Oil Rises to 5-Week High on Fund Buying After Supply Report
 

July 8 (Bloomberg) -- Crude oil rose to a five-week high as increased buying by hedge funds eclipsed reports that U.S. oil and petroleum product inventories gained in the week ended Friday as refiners boosted their operating rates.

Crude oil supplies rose 100,000 barrels to 305 million, the Energy Department said. OAO Yukos Oil Co., Russia's biggest oil exporter, has said that output may fall because of a tax dispute. Yukos pumped 1.7 million barrels a day during the first quarter, almost as much as Iraq. Oil shipments from Iraq and Nigeria have been disrupted during the past week.

``The market is discounting the present supply reality in favor of the potential for continued supply disruptions,'' said John Kilduff, senior vice president of energy risk management at Fimat USA Inc. in New York. ``Several major supply sources remain vulnerable due to terrorism or civil unrest, forcing everyone to pay up for what might become a precious commodity.''

Crude oil for August delivery was up $1.22, or 3.1 percent, at $40.30 a barrel at the 2:30 p.m. close of floor trading on the New York Mercantile Exchange.
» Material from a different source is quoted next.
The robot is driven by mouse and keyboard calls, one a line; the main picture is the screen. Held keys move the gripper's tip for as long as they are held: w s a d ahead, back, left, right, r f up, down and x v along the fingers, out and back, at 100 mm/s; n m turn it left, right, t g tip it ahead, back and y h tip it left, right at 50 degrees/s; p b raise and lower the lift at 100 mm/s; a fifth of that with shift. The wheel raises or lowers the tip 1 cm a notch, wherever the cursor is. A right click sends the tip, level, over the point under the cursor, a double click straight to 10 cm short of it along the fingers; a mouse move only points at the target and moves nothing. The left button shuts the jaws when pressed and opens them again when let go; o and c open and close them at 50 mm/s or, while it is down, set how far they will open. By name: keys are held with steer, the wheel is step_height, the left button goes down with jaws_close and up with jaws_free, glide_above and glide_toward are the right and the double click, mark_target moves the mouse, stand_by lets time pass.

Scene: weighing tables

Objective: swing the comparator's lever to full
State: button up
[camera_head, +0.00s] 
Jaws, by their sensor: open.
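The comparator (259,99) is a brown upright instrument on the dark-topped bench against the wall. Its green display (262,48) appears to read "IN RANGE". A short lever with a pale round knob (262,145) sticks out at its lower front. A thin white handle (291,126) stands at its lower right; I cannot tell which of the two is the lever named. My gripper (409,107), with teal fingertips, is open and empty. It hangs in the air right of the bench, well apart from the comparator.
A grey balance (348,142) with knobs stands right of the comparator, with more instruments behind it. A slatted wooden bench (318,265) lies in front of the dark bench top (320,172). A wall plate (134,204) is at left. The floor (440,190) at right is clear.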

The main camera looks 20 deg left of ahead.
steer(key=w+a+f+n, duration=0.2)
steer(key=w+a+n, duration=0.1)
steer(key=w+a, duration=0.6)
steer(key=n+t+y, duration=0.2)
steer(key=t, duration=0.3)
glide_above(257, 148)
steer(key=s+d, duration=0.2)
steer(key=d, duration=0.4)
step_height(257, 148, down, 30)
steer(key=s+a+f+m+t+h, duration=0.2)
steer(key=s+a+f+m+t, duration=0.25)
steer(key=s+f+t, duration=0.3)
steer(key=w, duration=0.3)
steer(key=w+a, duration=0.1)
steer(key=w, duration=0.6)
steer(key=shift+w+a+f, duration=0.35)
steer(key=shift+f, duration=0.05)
Prices were 33 percent higher than a year earlier and down 5.1 percent from a record $42.45 a barrel on June 2. Futures reached $40.10 a barrel, the highest intraday price since June 3.
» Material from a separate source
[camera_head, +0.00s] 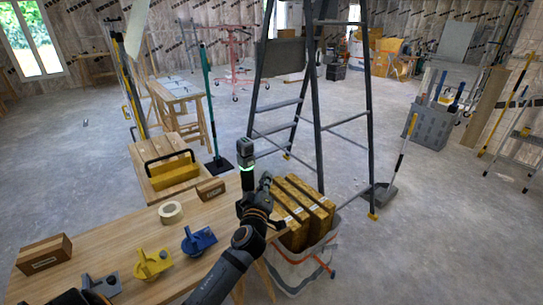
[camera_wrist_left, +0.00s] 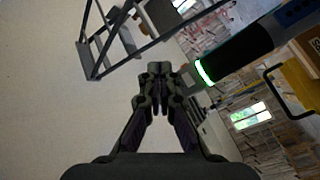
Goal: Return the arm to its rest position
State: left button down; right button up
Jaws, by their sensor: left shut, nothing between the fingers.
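My left gripper (camera_head: 265,183) is above the right end of the wooden table, near the ladder. In the left wrist view its dark fingers (camera_wrist_left: 158,88) are together, with nothing between them. My left arm reaches up from the bottom of the head view, past the table's front edge. My right gripper does not show in either view.
The wooden table (camera_head: 120,236) holds a tape roll (camera_head: 171,212), a yellow tool (camera_head: 152,263), a blue tool (camera_head: 199,240) and small wooden boxes. A yellow toolbox (camera_head: 174,176) stands behind. A bin (camera_head: 300,267) with wooden pieces and a stepladder (camera_head: 318,110) stand right.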

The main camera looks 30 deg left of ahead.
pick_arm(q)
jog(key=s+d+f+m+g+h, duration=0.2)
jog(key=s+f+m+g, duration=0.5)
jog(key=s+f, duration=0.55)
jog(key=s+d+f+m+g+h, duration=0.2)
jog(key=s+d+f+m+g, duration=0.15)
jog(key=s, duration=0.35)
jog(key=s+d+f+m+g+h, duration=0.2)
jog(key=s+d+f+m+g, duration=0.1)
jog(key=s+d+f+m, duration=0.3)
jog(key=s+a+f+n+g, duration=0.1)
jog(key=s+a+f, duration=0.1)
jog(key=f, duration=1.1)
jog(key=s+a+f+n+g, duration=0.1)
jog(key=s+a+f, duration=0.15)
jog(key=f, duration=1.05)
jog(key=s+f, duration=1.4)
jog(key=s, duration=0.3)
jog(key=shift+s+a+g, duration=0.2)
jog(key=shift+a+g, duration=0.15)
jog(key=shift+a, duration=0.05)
In London, the August Brent crude oil futures contract was up $1.14, or 3.1 percent, at $37.75 a barrel on the International Petroleum Exchange.
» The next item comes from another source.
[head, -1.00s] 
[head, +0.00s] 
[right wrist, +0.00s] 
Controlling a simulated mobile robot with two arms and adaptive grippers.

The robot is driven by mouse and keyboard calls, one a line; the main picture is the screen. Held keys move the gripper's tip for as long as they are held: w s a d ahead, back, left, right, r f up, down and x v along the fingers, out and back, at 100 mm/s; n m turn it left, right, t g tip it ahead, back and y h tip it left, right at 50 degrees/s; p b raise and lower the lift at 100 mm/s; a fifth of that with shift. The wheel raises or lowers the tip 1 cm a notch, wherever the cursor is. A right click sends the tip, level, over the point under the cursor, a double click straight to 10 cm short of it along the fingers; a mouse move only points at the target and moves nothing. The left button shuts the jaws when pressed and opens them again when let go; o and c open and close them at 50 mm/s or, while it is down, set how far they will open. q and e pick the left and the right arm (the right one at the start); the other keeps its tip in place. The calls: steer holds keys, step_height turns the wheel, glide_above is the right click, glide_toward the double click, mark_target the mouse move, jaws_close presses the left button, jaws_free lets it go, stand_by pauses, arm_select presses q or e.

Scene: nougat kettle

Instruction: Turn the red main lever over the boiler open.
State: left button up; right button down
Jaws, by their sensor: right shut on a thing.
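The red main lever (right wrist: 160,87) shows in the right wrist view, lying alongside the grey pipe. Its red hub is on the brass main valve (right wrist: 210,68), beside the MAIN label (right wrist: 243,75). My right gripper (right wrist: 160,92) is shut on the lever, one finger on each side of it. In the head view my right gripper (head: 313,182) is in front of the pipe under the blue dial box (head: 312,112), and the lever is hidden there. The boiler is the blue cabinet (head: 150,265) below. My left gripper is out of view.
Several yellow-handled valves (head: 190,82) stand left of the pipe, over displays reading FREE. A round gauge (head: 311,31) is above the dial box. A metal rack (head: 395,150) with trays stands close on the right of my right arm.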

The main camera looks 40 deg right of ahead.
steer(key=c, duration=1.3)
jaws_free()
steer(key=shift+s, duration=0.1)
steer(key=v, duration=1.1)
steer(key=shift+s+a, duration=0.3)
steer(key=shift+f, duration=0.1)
``It's hard to find a single reason for this rally except to say that the funds are coming back in buying and everyone is piling in,'' said Justin Fohsz, a broker with Starsupply Petroleum Inc. in Englewood, New Jersey.

Speculator Positions

Hedge-fund managers and other large speculators reduced net- long positions in New York crude-oil futures and options to the lowest in eight months in the week ended June 29. Prices have surged 13 percent since that date.

Speculative long positions, or futures and options bought, outnumbered shorts by 47,000 contracts in the week covered by the report, down 29 percent from a week earlier, the U.S. Commodity Futures Trading Commission said in its weekly Commitments of Traders report. It was the fourth decline in five weeks and left net-long positions at the lowest since the week ended Nov. 4.

Inventory Report

Crude-oil supplies were expected to increase by 750,000 barrels, according to the median estimate in a Bloomberg survey of 14 analysts.

Gasoline supplies rose 1 million barrels to 206.1 million, the report showed. Analysts expected a decline of 1 million barrels. Gasoline demand rose 2.2 percent to 9.4 million barrels a day, the highest rate since the week ended Oct. 24.

Refineries operated at 96.7 percent of capacity last week, up 0.6 percentage point from the week before. It was the highest operating rate since the week ended May 30, 2003.

``The refiners are chugging along and if they continue to operate at this rate there will be further big builds in distillate,'' said Ed Silliere, vice president of risk management at Energy Merchant LLC in New York.

Supplies of distillate fuel, which include heating oil and diesel, rose 3.1 million barrels to 114 million, the highest since the week ended Feb. 6.

The department released its weekly petroleum inventory report at 10:30 a.m. Washington time, a day later than usual because of the U.S. Independence Day holiday.